O Snowflake é chato de fazer. Muito chato. Ele vai te fazer literalmente fritar. Mas vale a pena demais. Minha produtividade dobrou, no mínimo, depois que comecei a fazer meu planejamento assim. Tem alguns posts e vídeos em português sobre eles, mas os posts que vi, pelo menos, adaptaram o artigo original de uma forma que perdeu bastante o foco em alguns momentos, então não recomendo olhar eles. Quem quiser o artigo original sobre o método, em inglês, está aqui. Se for o caso de ter gente interessada, eu posso traduzir depois e postar aqui no blog também.

Ok, agora como funciona esse tal de Snowflake?

Snowflake significa floco de neve. Ele tem esse nome porque parte do princípio que escrever um bom livro é uma questão de construção. E, obviamente, uma boa construção começa com boas bases, uma etapa de cada vez, com mais camadas e materiais sendo acrescentados aos poucos.
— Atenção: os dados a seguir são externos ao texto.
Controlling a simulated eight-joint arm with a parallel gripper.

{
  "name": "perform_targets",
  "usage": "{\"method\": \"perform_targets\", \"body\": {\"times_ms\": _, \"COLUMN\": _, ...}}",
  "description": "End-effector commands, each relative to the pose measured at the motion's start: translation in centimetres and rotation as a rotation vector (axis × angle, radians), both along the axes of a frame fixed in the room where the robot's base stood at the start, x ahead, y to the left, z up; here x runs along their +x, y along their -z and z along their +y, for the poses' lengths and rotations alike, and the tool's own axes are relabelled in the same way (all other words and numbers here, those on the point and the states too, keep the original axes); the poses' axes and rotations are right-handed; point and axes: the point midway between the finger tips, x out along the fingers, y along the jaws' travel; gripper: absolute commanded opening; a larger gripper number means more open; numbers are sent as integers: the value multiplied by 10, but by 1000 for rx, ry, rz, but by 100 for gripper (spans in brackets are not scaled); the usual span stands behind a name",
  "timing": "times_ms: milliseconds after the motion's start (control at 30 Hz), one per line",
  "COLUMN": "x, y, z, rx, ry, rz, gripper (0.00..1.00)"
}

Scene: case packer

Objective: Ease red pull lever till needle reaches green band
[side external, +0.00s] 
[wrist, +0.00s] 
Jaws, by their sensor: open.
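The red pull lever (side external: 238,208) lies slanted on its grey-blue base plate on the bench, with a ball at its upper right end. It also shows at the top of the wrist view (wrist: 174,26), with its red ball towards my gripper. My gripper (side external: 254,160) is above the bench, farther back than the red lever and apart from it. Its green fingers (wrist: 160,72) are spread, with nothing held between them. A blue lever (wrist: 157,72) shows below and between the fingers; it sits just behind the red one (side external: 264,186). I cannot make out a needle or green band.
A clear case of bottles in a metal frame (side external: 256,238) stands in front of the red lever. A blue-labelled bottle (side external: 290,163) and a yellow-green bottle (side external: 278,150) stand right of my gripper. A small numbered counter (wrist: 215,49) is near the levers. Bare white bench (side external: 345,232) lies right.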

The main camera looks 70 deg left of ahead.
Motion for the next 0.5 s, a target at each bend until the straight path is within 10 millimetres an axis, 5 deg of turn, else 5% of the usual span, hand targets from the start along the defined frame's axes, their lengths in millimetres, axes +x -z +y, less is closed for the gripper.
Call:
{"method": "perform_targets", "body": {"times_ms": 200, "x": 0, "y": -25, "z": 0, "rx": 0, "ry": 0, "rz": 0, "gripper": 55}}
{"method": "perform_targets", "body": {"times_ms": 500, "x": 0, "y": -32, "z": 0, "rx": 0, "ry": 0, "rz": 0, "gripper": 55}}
O método Snowflake é composto por dez passos que vão te dar uma estrutura madura para começar a escrever, sendo que o último dos passos é sentar e escrever, na verdade. Pelas minhas experiências até agora, eu não diria que tudo é 100% necessário. Vai naquela coisa de cada um adaptar ao que funciona melhor para si mesmo. Mas, ainda assim, considero os 5 primeiros passos como obrigatórios.

Os passos:

Passo 1: Resumo de uma frase

Resumir sua história em uma frase de no máximo 20 palavras (estou sendo generosa, porque no original é no máximo 15). No caso de quem está escrevendo série, é importante lembrar que cada livro deve ter um conflito central, além do enredo que liga a série. Então, tomar cuidado para resumir o livro em específico, e não o arco da série.

Isso é importante porque te obriga a, de cara, definir o que é a trama central da sua história. O que realmente move seu enredo? O que é importante pra valer?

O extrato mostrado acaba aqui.